See a timeline of events below.
June 1, 2017 Phoenix notifies water haulers that after Dec. 31 hydrant water can no longer be trucked to rural homes.
Aug. 10 In&Out/North Phoenix News article reveals Phoenix’s planned shut-off, attributed to a city code that forbids hydrants to be sources of potable water.
Sept. 14 In&Out/North Phoenix News analysis shows the aquifer under New River and Desert Hills has been declining for decades and wells are going dry.
Sept. 19 A community meeting of about 150 rural homeowners seeds formation of the grassroots group New River/Desert Hills Water.
Sept. 24 New River/Desert Hills Water holds its first meeting. Within days, county and state officials and EPCOR are engaged in finding solutions.
Oct. 12 Anthem Community Council holds a special meeting to discuss EPCOR’s proposal for a water-hauling station on Anthem property.

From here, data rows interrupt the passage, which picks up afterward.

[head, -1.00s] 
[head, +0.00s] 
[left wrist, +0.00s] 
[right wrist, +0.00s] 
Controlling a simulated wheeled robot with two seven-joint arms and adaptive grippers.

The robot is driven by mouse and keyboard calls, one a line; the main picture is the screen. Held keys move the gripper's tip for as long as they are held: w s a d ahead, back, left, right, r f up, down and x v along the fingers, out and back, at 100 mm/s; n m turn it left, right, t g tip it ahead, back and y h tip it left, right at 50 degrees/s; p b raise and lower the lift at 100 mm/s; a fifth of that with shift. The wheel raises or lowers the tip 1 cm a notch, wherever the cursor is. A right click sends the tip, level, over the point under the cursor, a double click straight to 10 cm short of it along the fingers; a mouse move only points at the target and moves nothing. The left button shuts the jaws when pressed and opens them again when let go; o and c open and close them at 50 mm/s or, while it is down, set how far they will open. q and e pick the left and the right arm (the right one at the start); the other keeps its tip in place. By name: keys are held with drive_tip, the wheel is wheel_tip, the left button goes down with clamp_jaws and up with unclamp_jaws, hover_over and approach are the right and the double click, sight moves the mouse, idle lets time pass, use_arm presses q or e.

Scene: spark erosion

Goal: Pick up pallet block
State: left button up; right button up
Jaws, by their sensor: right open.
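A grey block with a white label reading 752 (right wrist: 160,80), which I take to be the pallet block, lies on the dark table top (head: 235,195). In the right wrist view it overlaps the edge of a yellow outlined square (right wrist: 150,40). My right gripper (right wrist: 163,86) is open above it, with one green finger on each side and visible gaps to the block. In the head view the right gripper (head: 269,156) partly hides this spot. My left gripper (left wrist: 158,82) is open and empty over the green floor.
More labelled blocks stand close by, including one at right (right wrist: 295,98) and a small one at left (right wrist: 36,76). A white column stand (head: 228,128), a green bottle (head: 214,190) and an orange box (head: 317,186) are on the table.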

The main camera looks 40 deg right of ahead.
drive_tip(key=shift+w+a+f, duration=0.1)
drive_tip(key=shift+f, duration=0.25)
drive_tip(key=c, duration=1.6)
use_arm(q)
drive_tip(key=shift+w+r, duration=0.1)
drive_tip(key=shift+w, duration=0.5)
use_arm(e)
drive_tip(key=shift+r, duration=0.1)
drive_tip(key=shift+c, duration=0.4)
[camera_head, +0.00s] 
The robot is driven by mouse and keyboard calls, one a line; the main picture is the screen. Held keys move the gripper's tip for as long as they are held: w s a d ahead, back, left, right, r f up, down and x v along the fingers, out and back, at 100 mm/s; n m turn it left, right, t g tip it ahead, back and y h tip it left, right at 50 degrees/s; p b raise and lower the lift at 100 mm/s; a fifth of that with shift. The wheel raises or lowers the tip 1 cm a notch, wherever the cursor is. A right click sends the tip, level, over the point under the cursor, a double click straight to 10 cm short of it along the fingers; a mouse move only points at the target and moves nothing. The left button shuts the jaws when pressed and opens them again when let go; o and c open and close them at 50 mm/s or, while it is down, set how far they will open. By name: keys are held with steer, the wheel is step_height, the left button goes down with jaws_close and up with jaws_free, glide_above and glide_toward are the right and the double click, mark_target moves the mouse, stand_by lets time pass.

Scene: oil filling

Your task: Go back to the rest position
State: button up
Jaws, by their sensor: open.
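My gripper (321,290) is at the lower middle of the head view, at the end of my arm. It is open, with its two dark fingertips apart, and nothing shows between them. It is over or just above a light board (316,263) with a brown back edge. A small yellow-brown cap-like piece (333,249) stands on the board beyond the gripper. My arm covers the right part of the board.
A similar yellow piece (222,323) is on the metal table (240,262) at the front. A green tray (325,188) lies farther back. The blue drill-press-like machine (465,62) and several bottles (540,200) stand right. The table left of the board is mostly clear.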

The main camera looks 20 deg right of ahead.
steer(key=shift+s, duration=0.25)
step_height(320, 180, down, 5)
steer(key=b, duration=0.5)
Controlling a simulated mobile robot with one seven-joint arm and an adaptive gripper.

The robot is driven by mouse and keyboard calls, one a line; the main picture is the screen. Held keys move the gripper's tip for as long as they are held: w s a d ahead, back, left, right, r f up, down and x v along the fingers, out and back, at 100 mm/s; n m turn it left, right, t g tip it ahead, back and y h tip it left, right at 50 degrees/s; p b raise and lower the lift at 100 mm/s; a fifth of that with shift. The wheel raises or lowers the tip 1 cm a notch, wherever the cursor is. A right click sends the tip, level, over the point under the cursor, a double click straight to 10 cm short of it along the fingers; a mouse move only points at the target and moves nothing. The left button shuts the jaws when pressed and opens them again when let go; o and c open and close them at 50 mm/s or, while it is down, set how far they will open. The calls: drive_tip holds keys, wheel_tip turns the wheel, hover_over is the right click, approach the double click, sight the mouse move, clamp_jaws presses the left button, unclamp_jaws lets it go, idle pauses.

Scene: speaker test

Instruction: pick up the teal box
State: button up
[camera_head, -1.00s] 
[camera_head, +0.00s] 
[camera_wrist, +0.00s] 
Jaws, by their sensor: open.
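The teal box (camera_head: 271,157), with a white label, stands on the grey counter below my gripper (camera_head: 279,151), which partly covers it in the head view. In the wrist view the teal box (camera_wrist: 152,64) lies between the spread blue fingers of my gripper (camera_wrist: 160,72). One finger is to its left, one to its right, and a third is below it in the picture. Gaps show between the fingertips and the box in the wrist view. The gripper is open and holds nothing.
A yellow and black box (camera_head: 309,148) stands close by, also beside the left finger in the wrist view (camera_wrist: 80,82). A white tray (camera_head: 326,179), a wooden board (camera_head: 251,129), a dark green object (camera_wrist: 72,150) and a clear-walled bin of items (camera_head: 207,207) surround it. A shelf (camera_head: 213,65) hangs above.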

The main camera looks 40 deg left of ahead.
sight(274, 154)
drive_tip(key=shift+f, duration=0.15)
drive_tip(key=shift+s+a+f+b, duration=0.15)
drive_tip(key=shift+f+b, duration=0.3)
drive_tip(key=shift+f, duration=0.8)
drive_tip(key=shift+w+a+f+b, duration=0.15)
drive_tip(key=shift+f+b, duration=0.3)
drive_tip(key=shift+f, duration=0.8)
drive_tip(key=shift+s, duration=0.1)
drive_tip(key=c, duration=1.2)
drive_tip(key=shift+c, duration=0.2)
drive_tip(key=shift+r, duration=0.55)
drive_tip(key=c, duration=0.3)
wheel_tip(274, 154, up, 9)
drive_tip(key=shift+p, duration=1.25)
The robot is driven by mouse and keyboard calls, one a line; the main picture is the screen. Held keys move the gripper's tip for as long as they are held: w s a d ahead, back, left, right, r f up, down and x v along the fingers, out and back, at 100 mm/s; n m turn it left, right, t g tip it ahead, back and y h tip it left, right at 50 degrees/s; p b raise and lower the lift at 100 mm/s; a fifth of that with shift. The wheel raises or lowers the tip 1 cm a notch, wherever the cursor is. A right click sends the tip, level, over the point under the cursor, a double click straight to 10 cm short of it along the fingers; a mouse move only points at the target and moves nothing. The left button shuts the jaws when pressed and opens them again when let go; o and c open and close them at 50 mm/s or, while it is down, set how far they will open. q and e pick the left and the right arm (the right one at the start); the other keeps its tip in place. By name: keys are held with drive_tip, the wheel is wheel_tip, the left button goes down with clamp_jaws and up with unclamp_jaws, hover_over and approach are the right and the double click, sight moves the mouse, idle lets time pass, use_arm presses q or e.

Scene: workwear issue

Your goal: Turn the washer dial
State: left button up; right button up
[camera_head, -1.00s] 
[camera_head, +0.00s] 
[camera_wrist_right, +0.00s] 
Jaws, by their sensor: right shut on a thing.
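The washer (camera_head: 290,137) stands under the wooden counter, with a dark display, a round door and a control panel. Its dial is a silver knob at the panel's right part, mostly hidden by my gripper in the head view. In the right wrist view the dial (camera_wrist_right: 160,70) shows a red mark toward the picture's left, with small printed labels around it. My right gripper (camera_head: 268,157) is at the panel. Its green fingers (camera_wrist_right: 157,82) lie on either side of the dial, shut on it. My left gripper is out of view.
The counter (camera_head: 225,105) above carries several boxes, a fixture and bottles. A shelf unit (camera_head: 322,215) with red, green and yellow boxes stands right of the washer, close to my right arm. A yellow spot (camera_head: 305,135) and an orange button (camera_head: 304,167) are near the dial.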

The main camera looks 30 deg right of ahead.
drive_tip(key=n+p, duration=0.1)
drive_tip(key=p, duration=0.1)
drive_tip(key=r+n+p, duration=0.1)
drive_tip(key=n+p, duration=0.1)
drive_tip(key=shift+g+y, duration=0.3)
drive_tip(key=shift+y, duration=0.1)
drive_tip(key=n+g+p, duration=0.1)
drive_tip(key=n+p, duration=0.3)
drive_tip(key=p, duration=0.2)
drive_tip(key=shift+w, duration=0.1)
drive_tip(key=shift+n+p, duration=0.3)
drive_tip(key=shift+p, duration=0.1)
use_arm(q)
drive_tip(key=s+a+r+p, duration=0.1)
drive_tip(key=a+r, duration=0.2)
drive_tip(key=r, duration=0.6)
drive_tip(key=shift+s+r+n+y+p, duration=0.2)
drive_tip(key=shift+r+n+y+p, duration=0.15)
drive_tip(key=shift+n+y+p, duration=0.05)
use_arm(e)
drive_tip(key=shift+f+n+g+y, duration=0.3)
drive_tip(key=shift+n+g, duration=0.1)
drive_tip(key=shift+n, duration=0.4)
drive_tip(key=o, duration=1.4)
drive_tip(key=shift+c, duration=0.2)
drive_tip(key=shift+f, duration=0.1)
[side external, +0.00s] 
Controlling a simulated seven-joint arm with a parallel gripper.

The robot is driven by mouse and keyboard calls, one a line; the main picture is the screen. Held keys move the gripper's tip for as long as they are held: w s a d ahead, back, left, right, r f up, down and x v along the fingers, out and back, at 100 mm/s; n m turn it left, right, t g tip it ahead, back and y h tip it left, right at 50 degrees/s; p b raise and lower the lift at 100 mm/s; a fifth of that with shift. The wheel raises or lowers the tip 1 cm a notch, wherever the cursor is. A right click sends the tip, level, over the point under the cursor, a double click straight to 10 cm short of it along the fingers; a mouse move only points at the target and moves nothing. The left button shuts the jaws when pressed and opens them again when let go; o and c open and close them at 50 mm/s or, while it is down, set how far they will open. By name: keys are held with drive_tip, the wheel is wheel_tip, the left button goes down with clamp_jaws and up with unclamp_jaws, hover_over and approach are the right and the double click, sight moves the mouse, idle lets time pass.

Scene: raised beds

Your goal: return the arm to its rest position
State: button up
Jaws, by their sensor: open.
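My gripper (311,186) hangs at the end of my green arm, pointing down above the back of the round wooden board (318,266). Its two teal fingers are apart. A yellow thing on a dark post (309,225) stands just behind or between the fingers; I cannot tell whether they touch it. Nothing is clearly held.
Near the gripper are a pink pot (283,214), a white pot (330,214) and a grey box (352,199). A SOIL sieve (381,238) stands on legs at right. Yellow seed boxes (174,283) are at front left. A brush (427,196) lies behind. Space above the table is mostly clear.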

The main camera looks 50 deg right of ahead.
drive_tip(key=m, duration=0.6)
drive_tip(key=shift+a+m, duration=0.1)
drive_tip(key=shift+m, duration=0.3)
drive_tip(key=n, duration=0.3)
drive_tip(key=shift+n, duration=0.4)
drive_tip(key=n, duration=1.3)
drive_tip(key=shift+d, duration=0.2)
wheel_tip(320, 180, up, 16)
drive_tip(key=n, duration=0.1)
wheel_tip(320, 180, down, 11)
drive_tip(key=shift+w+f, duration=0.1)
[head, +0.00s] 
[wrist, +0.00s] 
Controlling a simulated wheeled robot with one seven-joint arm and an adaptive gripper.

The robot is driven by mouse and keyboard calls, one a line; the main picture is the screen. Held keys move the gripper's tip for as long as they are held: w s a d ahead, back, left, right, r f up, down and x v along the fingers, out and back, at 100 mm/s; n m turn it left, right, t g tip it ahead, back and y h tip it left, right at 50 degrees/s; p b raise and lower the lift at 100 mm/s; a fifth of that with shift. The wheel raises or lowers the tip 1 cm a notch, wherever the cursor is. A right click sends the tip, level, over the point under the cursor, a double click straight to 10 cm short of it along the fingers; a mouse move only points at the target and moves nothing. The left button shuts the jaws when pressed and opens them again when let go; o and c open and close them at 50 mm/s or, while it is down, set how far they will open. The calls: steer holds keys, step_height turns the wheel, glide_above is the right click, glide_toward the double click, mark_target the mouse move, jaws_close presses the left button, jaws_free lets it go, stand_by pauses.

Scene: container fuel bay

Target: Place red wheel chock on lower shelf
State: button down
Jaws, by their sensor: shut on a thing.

Nov. 15 Anthem Community Council votes to approve EPCOR’s proposal, but adds a two-week waiting period before it becomes effective.
Nov. 21 Complains from some Desert Hills residents lead to EPCOR hitting the pause button on the whole project, awaiting a unified signal from the community.
Feb. 13 After Anthem officials see first draft of EPCOR’s site plan and council members walk the site, the utility is asked to make modifications, and a meeting is set for Feb. 22 to hopefully render a decision.
Feb. 22 Anthem approves EPCOR’s plans.
April 3 EPCOR reveals that the project hits a permitting snag and it won’t be completed by April 30.